En efecto, hay que recordar la fundación del Banco Colonial Judío (1.899), sociedad anónima con sede en Londres, como instrumento de índole política destinado a permitir la creación de una patria jurídicamente garantizada tras negociaciones con el gobierno turco. De esta manera, dada la creación también del Fondo Nacional Judío (1.901), se aseguraba la compra en Palestina (por Montefiore y Rothschild, banqueros judíos) de tierras que debían per-manecer propiedad inalienable del “pueblo judío”. Si a esto se añaden 1as consecuencias de la Declaración Balfour (1.917), por la cual Gran Bretaña “prometió” Palestina a los judíos, tendremos que en un primer momento se trataba de adquirir tierras, pero paulatinamente se pasó a la confiscación. De hecho, el “panislamismo” naciente a finales del siglo pasado resultaba hostil a los intereses imperialistas británicos en la región; en consecuencia, la solución estaba en unas relaciones anglo-sionistas para colonizar Palestina.

El resentimiento legitima a los judíos, pues, para ejercer la violencia institucional, para desviar el curso del río Jordan, para invadir terrenos ajenos, para utilizar el terrorismo (recuérdese, a tal efecto, la fundación en el año 1.936 de la Irgun Zvai Lenmi —Organización Militar Nacional—, una organización secreta guerrillera-terrorista, uno de cuyos fundadores fue precisamente Menahen Begin, y entre cuyos dirigentes terroristas en la lucha israelí por la independencia se encontraba el que sería también primer ministro israelí Isaac Shamir, a la vez que paradójicamente instigan planes antiterroristas en todo el mundo.

Nada hay más insoportable, hoy por hoy, que el mito del sionismo laico, como movimiento sui géneris de liberación nacional, y de peor gusto que la ostentación del racismo israelí, ante el cual, los defensores de las leyes y los códigos mundiales no pueden evitarlo, como lo prueban una y otra vez las violaciones repetidas de los armisticios y del derecho internacional en materia militar; en suma, la negativa sistemática a ejecutar las resoluciones (todo un compendio de mentiras útiles) de las Naciones Unidas, a despecho de los requerimientos reiterados de la Asamblea General, lo cual no redunda —como tendría que ser— en sanciones, suspensión de los derechos y privilegios, o exclusión de la Organización.
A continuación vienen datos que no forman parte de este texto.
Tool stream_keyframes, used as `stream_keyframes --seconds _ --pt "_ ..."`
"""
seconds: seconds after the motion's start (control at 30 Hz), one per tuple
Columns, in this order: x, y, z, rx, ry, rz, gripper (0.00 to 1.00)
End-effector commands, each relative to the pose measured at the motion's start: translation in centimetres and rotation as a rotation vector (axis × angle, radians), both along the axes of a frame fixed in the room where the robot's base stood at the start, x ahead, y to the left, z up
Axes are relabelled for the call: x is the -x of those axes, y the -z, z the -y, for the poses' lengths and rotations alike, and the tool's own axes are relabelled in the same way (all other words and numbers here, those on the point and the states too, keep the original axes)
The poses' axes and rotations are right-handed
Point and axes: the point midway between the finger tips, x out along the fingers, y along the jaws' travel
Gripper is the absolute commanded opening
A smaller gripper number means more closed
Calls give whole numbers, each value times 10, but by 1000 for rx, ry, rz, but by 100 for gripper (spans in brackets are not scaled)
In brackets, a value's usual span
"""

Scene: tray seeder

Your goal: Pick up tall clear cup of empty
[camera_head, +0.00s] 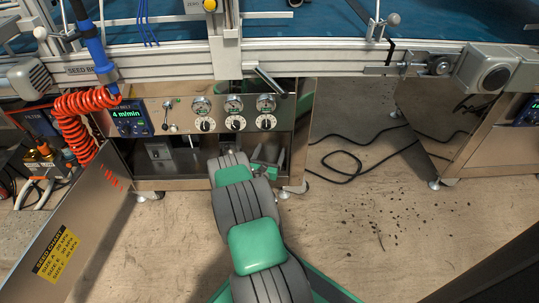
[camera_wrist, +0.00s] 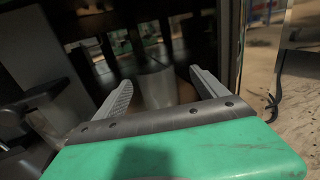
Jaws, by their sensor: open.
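A tall, pale, see-through cup (camera_wrist: 157,88) stands upright in the dim space under the machine, in the wrist view. My gripper (camera_wrist: 160,77) is open, with one finger on either side of the cup as seen from the wrist. I cannot tell whether the cup is fully between the fingertips or a little beyond them. No contact shows, and the cup's base is hidden behind my gripper's body. In the head view my gripper (camera_head: 270,168) is low at the cabinet opening beside its right post, and I cannot make out the cup there.
The control panel (camera_head: 235,115) with gauges and knobs hangs above the opening. An open door (camera_head: 85,225) with a seed chart stands at left. A coiled orange hose (camera_head: 75,120) hangs nearby. Black cable (camera_head: 345,160) and scattered seeds lie on the floor at right.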

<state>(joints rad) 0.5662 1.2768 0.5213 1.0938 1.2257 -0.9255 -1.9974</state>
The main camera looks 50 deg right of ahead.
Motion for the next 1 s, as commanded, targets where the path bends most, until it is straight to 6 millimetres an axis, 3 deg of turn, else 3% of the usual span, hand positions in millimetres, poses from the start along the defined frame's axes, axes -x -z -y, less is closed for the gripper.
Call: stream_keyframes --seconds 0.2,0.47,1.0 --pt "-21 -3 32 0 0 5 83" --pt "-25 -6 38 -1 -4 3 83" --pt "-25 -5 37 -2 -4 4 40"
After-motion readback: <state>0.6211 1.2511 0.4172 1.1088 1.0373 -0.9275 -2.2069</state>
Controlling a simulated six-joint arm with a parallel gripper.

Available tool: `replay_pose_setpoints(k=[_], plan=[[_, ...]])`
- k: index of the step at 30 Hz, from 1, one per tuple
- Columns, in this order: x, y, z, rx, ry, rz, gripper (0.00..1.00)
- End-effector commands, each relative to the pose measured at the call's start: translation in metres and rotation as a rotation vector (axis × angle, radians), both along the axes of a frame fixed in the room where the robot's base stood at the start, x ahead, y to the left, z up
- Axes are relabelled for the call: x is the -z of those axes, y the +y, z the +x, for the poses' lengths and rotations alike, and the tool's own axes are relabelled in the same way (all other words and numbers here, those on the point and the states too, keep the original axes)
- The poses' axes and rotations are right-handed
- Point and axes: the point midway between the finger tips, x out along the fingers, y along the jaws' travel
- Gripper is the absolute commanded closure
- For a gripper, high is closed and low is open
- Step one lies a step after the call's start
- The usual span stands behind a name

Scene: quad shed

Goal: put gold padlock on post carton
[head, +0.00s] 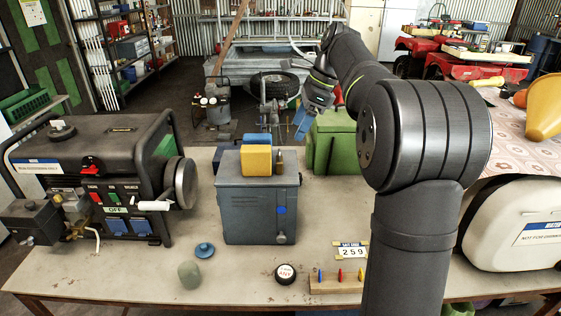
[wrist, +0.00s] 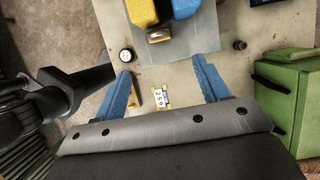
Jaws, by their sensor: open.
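The gold padlock (head: 280,160) stands on top of the blue-grey metal box (head: 258,210), close beside a yellow block (head: 256,160). In the wrist view the padlock (wrist: 160,34) is at the top centre, near the box's edge. My gripper (head: 303,124) is above and behind the table in the head view, higher than the box and to its right. In the wrist view its two blue fingers (wrist: 162,68) are wide apart with nothing between them, and the padlock lies beyond their tips. I cannot tell which thing is the post carton.
A blue block (wrist: 185,8) is beside the yellow block. A green box (head: 333,142) stands behind right. A generator (head: 100,170) is at left, a white case (head: 515,225) at right. A black puck (head: 285,273) and number sign (head: 352,251) lie in front.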

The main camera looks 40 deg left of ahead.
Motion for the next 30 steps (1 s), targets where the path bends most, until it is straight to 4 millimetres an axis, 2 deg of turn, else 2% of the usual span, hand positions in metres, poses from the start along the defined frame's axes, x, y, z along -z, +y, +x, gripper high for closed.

La debilidad de la ONU prueba una vez más los fines del sionismo internacional, entre los cuales destaca el de teñir de culpabilidad todos los acontecimientos históricos contemporáneos para seguir recibiendo royalties por los sufrimientos pasados.

Frente a ello, frente a la inmundicia de los sionistas, el rostro deshecho de los semitas árabes. Víctimas contra víctimas, en una interminable función de teatro secular de ocupaciones sin justificaciones jurídicas, dentro de lo que los medios de comunicación han acuñado como “el embrollo del Oriente Próximo”, en esa encrucijada histórica y bastión estratégico, confluencia de Europa, Asia y África.



La moral de la usurpación

Israel siempre ha moralizado el conflicto con los palestinos, lo cual no supone más que un pretexto habitual utilizado por los nacionalistas judíos para explicar las derrotas coloniales; las verdaderas responsabilidades recaen, según estos nacionalistas, en los políticos que no dejan a los militares hacer la guerra como es debido, con métodos radicales.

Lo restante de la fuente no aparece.